Pero la realidad es que esta noción de patriotismo resulta eminentemente incompleta y vacía, porque es absolutamente pasiva. Se basa en sentir y disfrutar de lo que, en conexión con nuestra tierra, resulta placentero y familiar. Si el patriotismo puede entenderse como amor, lo que vagamente pasamos tantos como patriotismo es un amor eminentemente pasivo y, por ende, egoísta. Recibe, pero no da. Es amor sin entrega. Y hay tanto narcisismo por ahí disfrazado de amor sin entrega. Tampoco es patriotismo lo que muchos llaman nacionalismo: ese no es más que la falta de curiosidad por lo ajeno, y como bien dijera Mario Vargas Llosa alguna vez, “el nacionalismo y el racismo son dos caras de la misma moneda”.

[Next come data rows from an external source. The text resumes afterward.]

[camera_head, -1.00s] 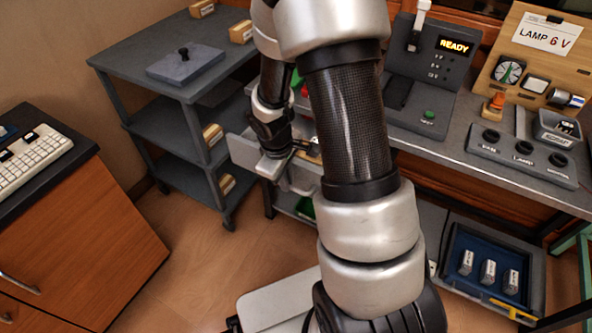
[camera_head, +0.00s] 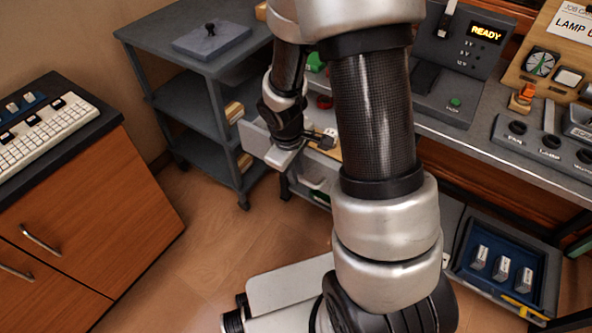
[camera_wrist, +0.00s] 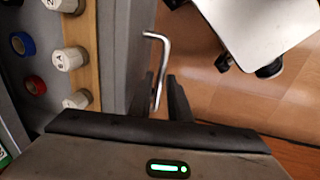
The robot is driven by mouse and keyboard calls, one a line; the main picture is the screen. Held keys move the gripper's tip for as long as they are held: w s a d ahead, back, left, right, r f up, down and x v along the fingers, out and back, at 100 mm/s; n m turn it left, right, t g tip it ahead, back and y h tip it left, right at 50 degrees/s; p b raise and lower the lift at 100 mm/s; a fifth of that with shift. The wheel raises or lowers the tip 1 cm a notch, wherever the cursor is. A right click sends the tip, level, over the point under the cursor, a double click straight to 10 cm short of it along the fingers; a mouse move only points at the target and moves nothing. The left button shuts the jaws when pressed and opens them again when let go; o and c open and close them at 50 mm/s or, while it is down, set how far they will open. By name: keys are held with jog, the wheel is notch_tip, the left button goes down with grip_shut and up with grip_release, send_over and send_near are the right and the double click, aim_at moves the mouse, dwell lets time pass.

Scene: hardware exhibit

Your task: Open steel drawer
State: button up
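The fingers stand apart on either side of the bar, with a gap visible on the right side. In the head view my gripper (camera_head: 300,148) is at the drawer front, partly hidden by my arm.
A grey shelf cart (camera_head: 165,55) stands left of the drawer. A wooden cabinet (camera_head: 95,215) with a keyboard (camera_head: 45,130) is at far left. A blue-lined tray (camera_head: 462,262) with several small blocks is low at right. Wooden floor (camera_head: 210,235) is clear in front.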

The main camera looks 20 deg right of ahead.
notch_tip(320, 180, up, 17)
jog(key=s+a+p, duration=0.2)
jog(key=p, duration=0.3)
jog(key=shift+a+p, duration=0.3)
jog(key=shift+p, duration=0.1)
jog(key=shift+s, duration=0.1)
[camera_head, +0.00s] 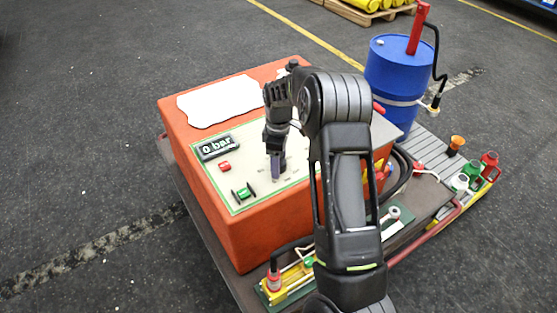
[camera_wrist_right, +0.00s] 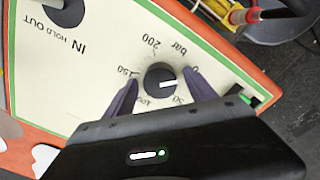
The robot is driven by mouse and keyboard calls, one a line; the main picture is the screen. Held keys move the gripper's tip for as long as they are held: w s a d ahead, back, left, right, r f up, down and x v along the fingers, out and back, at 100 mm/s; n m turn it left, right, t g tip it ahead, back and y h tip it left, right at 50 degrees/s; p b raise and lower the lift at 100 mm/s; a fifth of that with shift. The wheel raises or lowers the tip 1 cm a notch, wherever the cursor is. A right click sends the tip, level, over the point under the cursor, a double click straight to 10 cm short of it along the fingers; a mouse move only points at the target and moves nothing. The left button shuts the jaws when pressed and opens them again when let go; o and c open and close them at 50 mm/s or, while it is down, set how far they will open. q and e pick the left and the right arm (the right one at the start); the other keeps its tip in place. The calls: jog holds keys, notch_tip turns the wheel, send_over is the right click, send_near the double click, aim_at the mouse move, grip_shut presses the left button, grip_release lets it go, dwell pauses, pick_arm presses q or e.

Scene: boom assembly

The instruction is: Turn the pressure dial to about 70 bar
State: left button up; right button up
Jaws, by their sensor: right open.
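The pressure dial (camera_wrist_right: 160,79) is a round black knob with a white mark on a cream panel (camera_head: 240,150). In the right wrist view its scale runs around it, with 150, 200 and bar legible. The white mark points right, toward the low end of the scale. My right gripper (camera_wrist_right: 161,84) is open, one finger on each side of the dial; I cannot tell if they touch it. In the head view my right gripper (camera_head: 276,172) hides the dial. The display (camera_head: 215,148) reads 0 bar. My left gripper is out of view.
The panel sits on an orange-red box (camera_head: 245,240) with a red button (camera_head: 225,166), a green switch (camera_head: 243,193) and a white sheet (camera_head: 220,100). A second black knob (camera_wrist_right: 64,10) sits beside the dial. A blue drum (camera_head: 390,75) and coloured cans (camera_head: 488,163) stand to the right.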

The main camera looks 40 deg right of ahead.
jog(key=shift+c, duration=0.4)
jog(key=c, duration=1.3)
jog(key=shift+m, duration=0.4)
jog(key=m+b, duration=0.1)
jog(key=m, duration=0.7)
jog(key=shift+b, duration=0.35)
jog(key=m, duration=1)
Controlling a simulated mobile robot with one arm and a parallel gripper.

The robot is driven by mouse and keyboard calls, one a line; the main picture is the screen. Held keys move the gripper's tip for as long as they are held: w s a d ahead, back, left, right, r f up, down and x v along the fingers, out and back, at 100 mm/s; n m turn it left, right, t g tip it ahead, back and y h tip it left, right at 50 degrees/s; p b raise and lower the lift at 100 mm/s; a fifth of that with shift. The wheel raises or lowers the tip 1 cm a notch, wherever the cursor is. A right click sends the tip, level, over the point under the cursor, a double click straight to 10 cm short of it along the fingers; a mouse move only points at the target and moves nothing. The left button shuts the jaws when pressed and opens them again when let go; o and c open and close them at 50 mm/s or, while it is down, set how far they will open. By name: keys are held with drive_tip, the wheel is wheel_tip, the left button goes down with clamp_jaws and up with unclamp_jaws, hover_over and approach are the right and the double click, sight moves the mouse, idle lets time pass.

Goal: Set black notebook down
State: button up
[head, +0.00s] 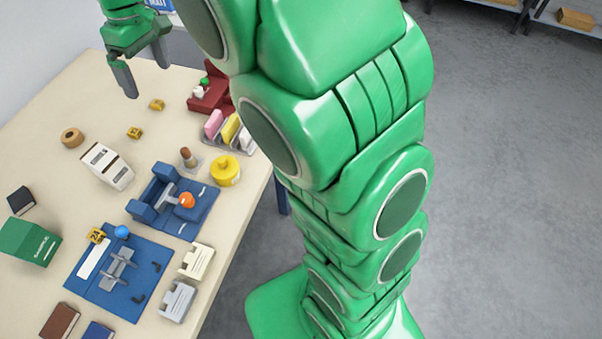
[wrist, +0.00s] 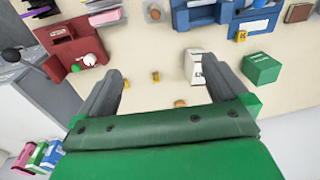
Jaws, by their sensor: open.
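A small black notebook (head: 21,200) lies on the beige table at the left side in the head view, just behind a green box (head: 30,241). I cannot make it out in the wrist view. My gripper (head: 142,72) is at the top left of the head view, over the far part of the table, well away from the notebook. In the wrist view my gripper (wrist: 162,64) has its two grey fingers spread wide, with nothing between them but table in the background.
The table (head: 75,100) also bears a white box (head: 107,166), a tape roll (head: 72,138), blue fixtures (head: 120,272), a red fixture (head: 212,95), a yellow container (head: 226,170) and a brown book (head: 60,320). Bare tabletop lies at the far left. Coloured binders (wrist: 38,156) show low in the wrist view.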

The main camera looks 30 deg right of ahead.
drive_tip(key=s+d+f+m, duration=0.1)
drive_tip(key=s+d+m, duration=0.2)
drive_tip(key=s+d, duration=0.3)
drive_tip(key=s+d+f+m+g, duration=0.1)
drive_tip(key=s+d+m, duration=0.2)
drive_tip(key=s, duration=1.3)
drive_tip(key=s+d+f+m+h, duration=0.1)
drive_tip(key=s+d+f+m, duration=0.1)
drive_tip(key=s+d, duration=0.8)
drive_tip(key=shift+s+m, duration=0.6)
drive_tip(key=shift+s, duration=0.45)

La semana pasada, durante el “acto cívico” del Mes de la Patria celebrado en uno de tantos centros escolares en el país, una estudiante de último año compartió su reflexión sobre el patriotismo en un discurso del que quiero citar (con su permiso) una porción que me pareció sumamente relevante para la re-interpretación del patriotismo como amor. Hablando de que dejar la Patria marca y duele precisamente por “la profundidad que puede llegar a tener el amor por nuestro país” les recordó Montserrat Fabregat al cuerpo estudiantil, padres de familia, y profesorado de La Floresta (centro educativo del que me gradué), que “solo se ama bien cuando se es libre”. Que la autora del discurso sea mi sobrina y que se me cruce enfrente mi absoluta falta de objetividad al juzgar los méritos de sus (en mi opinión de tía chocha, siempre brillantes) logros, no impidió que la sustancia de lo dicho me moviera a reflexionar sobre las maneras en las que deberíamos re-entender el patriotismo, enseñarlo y practicarlo.
Enumeró maneras que incluyen el servicio público, pero también el servicio comunitario: en pocas palabras, un tipo de amor activo, que incluye entrega y convierte el sentimiento en acción. Habló de estas maneras de hacer patriotismo como medios que podrían hacer avanzar a nuestro país y a su gente. Tantos son los elementos que en nuestro país, restan a su gente libertad: pobreza extrema, falta de seguridad, falta de educación de calidad, un sistema de salud inestable que privilegia la capacidad económica sobre la necesidad, discriminación a quienes son diferentes, etc. Y qué cierto es que “solo se ama bien cuando se es libre”. Si reconfiguramos nuestro entendimiento de patriotismo como el tipo de amor que incluye entrega y actos de servicio, iríamos vaciando esos obstáculos que a tantos quitan libertad. ¡Feliz Mes de la Independencia!